Первая — действительно нет стратегического видения, что делать с огромными пространствами Западной Сибири и Дальнего Востока на фоне их депопуляции. Административно переломить этот тренд не получится. Раздача бесплатного дальневосточного гектара на краю света не стала социальным магнитом — дешевой земли достаточно и в более благоприятной Центральной России. Но в чем вообще логика удержания и тем более наращивания населения в отдаленных провинциях? Парадокс в том, что этим регионам сегодня не нужно и нынешнего количества.
Даже если делать ставку на новые предприятия — реальные или гипотетические, численность их персонала будет уже в разы меньше, чем у индустриальных гигантов прошлого. Новые инвестпроекты не формируют вокруг себя городов, как металлургическая «Магнитка» создала Магнитогорск, а нефтяные и газовые промыслы — города Ямала. В лучшем случае они создают жилые кварталы. Сначала надо прояснить, что нужно делать людям в таком количестве на не самых комфортных для жизни территориях. Не обязательно только на Дальнем Востоке, а, например, в Омске с его миллионом человек населения, которые пытается удержать региональная власть.

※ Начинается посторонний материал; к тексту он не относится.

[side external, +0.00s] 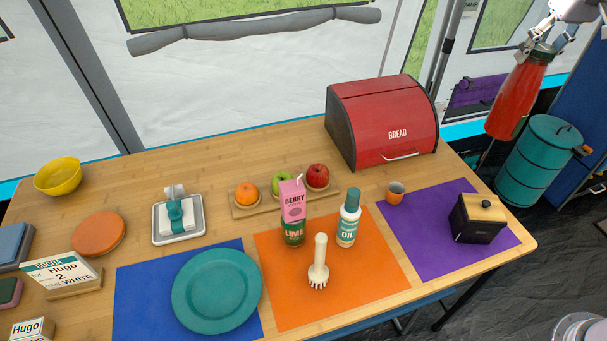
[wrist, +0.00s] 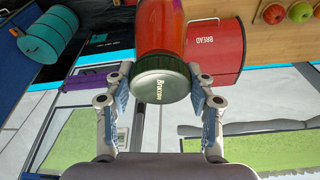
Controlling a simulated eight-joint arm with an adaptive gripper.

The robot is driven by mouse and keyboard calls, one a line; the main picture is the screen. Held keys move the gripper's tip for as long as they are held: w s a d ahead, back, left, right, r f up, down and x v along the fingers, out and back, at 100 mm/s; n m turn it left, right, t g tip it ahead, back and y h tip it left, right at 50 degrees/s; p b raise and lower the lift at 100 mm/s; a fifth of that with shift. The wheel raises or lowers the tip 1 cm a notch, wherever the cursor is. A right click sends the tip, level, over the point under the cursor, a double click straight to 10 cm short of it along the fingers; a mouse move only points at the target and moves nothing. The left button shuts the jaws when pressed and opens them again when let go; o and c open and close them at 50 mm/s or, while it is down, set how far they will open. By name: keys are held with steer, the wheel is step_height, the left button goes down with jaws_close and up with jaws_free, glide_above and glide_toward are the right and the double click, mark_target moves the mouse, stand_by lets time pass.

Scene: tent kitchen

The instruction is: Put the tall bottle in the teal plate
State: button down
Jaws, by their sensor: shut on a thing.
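The tall bottle (side external: 517,98) is red with a dark green cap. My gripper (side external: 549,43) is shut on it near the cap and holds it in the air, tilted, at the upper right, past the right end of the table. In the wrist view the cap of the bottle (wrist: 162,86) sits between the two fingers of my gripper (wrist: 163,92). The teal plate (side external: 217,290) lies empty on the blue mat at the front left of the table, far from the bottle.
A red bread box (side external: 383,121) stands at the back right. A black box (side external: 477,218) and an orange cup (side external: 395,192) are at the right.

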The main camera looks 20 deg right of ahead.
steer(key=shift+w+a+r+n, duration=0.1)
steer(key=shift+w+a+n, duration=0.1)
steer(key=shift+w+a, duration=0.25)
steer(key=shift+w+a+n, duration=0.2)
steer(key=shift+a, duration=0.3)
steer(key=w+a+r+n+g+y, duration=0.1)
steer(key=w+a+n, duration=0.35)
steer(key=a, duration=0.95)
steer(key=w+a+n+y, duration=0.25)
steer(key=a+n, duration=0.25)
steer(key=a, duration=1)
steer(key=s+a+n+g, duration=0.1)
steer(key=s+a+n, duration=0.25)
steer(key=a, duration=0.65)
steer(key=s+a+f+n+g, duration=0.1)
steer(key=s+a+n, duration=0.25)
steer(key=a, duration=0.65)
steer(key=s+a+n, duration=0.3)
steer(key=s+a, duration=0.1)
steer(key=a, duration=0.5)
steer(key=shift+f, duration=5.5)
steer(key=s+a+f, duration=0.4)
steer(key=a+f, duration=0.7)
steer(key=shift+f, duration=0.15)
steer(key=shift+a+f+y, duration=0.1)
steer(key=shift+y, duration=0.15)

Логика «давайте соберём людей, а уж они найдут, чем заняться» здесь не работает.
Демографические показатели становятся целью в себе, отрываются от контекста, воспринимаются как маркер регионального успеха, в отрыве от новых технологий, особенностей расселения. Что заставляет постоянно возвращаться к теме пустеющего востока страны? Страх потери контроля за пространством, желание сохранить связность пространства? Но тогда население становится не целью, а средством удержания пространства, причем средством иллюзорным — с плотностью населения 4 человека на квадратный километр. Четыре стражника севера. Но даже в демографически более стабильной Центральной России, где средняя плотность населения — 61 человек на квадратный километр, этот показатель в 3 раза ниже, чем в Западной Европе. С учетом более развитой инфраструктуры, рынка труда, климата, близости к мегаполисам этот макрорегион неизбежно будет втягивать в себя потоки из других территорий.

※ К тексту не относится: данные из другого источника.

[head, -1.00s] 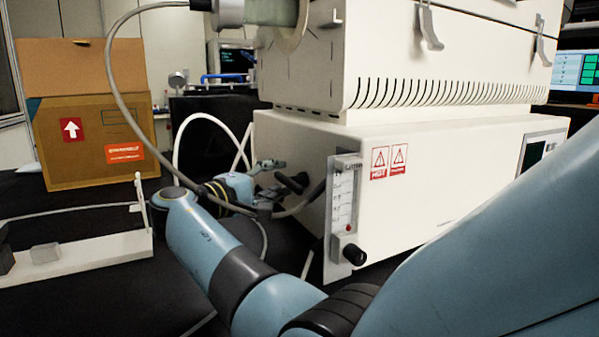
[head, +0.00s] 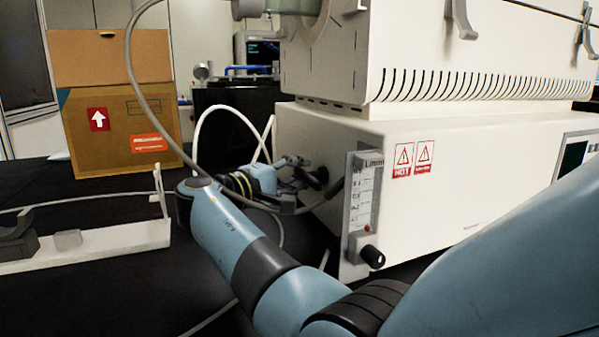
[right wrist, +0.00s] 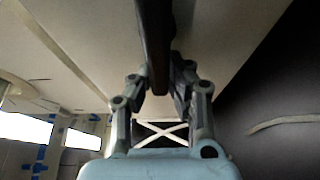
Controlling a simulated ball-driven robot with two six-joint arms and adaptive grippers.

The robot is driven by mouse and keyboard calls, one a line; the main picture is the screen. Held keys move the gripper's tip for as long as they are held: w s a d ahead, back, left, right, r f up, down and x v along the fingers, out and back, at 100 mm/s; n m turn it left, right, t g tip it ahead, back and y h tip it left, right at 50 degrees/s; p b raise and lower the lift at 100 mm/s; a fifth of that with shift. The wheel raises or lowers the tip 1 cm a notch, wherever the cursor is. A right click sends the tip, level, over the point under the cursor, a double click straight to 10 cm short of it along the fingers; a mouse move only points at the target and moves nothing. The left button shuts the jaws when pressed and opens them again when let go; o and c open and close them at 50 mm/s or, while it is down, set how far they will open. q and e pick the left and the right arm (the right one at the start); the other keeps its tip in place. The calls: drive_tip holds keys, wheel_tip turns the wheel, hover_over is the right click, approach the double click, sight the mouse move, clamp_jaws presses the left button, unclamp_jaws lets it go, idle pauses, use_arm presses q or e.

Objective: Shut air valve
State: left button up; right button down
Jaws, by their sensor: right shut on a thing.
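A black valve handle (head: 319,176) sticks out of the left side wall of the white freeze dryer (head: 480,175). My right gripper (head: 306,169) is at this handle, beside the side wall. In the right wrist view, the dark handle (right wrist: 154,45) runs between the two fingers of my right gripper (right wrist: 160,85), which are shut on it. The gripper partly hides the handle in the head view. My left gripper is in neither view.
A flow meter (head: 362,205) with a black knob (head: 372,256) stands at the dryer's front left corner. A cardboard box (head: 125,125) stands at the back left. A white stand (head: 110,240) lies at the left.

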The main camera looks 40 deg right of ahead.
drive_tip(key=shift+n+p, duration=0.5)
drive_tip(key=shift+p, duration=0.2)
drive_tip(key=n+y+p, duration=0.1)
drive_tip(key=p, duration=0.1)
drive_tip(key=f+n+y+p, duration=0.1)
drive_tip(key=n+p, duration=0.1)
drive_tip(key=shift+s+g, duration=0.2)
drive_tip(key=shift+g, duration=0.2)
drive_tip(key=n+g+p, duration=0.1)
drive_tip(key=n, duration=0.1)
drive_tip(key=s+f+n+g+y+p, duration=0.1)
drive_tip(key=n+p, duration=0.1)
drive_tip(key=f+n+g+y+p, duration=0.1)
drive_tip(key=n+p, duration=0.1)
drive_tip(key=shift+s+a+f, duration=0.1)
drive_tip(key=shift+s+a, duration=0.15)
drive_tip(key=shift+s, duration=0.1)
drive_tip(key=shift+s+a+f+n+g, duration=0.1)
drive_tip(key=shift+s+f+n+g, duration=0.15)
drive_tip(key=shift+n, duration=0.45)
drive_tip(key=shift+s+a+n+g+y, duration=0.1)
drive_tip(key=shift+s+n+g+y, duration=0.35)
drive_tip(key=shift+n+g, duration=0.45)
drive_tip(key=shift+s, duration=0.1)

Либо надо признать, что функция двадцати пяти миллионов жителей Сибири и Дальнего Востока, за исключением военных и небольшой части, занятой освоением ресурсной базы, — обеспечивать присутствие как таковое, символически подтверждая факт: «мы еще здесь, мы никуда не ушли» и выполнять сервисные работы по отношению к первой группе. Тогда нужно решить, а сколько реально нужно людей для создания этого ощущения, надо ли его создавать по всей территории или достаточно границ. Или второе решение: стратегически рассматривать эти земли как область совместных проектов с азиатскими странами, хотя геополитические фобии не дадут развернуться этой идее всерьез.

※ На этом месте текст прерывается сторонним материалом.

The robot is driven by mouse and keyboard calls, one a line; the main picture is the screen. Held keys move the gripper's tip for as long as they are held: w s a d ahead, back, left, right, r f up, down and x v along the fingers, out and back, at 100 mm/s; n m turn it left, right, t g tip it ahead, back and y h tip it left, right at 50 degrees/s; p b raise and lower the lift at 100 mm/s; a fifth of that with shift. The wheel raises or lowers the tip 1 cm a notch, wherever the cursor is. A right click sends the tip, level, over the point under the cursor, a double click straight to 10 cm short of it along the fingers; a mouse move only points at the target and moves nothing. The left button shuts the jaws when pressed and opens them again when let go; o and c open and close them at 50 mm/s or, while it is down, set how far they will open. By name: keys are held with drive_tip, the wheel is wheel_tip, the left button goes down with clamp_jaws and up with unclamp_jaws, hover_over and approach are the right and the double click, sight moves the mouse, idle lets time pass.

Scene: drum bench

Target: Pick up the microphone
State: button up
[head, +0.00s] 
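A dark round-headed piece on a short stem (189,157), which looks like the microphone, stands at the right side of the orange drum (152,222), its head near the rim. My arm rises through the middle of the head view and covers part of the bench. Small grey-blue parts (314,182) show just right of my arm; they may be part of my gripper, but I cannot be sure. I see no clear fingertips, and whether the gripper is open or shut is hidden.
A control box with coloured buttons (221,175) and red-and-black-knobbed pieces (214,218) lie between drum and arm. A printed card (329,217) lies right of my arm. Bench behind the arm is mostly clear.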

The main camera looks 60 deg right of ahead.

Еще более сложный узел противоречий — Москва, сверхтяжелый центр, который своей гравитацией стягивает регионы. В конечном счете конструкция огромной московской метрополии закрепляется не масштабом города, давно утратившего свои реальные границы, а тем, что Москва выполняет функцию точки принятия ключевых решений и концентрирует финансовые потоки. В этом смысле разгрузить Москву можно только одним образом — децентрализовать принятие решений и бюджет. Передать, например, существенные полномочия регионам и муниципалитетам. Если этого хочет адепт строгой вертикали Сергей Шойгу — есть что обсуждать. Но перенести столицу в ее нынешнем виде — это значит начать воспроизводить этот же ад в другом месте.
Что еще не получится сделать с Москвой? Например, разделить между городами деловой и политический центр, оставить Москве одну из этих функций. Этого не позволит специфика российского бизнеса — с его концентрацией капитала, условным правом собственности, зависимостью от государства и высокой долей неформальных правил игры, которые нужно подтверждать в личном взаимодействии. Примерно по этой же причине не удается вынести из Москвы отдельные управленческие функции — структура власти в стране не предполагает ее формального разделения, автономизации отдельных институтов. Конечно, сейчас интересно наблюдать, насколько органично «Газпром» приживется в Петербурге, но пока это уникальный и довольно специфичный случай.
В начале пандемии было модно говорить, что административную деконцентрацию смогут обеспечить онлайн-технологии. Однако в устройстве принятия решений есть момент, требующий личного присутствия, исключающий посредника. Власть телесна. Идея сделать «распределенную столицу» (как и распределенный онлайн-офис крупной компании) сталкивается с барьером: без постоянных микровзаимодействий провода управления начинают провисать, связи ослабевают, система теряет эффективность.
Вывод: пространственные и демографические изменения не являются автономными сущностями. Они — производные от более глубоких процессов. Самого по себе населения или городов, в которых оно проживает, не бывает много или мало. Бывает — достаточно или недостаточно для задач, связанных с органической жизнью общества. И здесь стоит разобраться: рассматривать ли людей и пространственные формы их жизни в качестве ресурса? Или само государство — инструмент для этих сущностей? Возможно, вместо создания новых суперидей лучше оставить людей просто в покое — дать им самим регулировать свою численность и формы жизни.